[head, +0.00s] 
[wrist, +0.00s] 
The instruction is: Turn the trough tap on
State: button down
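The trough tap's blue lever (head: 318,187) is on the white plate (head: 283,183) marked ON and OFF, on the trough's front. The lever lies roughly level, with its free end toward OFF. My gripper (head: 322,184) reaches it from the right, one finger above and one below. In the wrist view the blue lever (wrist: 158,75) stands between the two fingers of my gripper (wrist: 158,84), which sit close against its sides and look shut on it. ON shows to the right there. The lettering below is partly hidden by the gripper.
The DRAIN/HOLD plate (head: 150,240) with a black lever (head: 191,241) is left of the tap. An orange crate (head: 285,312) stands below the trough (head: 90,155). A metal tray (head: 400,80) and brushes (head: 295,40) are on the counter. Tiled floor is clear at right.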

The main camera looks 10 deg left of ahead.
__________________________________________________
Give the complete listing a second time, exactly as it reads.

[head, +0.00s] 
[wrist, +0.00s] 
The instruction is: Turn the trough tap on
State: button down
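The trough tap's blue lever (head: 318,187) is on the white plate (head: 283,183) marked ON and OFF, on the trough's front. The lever lies roughly level, with its free end toward OFF. My gripper (head: 322,184) reaches it from the right, one finger above and one below. In the wrist view the blue lever (wrist: 158,75) stands between the two fingers of my gripper (wrist: 158,84), which sit close against its sides and look shut on it. ON shows to the right there. The lettering below is partly hidden by the gripper.
The DRAIN/HOLD plate (head: 150,240) with a black lever (head: 191,241) is left of the tap. An orange crate (head: 285,312) stands below the trough (head: 90,155). A metal tray (head: 400,80) and brushes (head: 295,40) are on the counter. Tiled floor is clear at right.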

The main camera looks 10 deg left of ahead.

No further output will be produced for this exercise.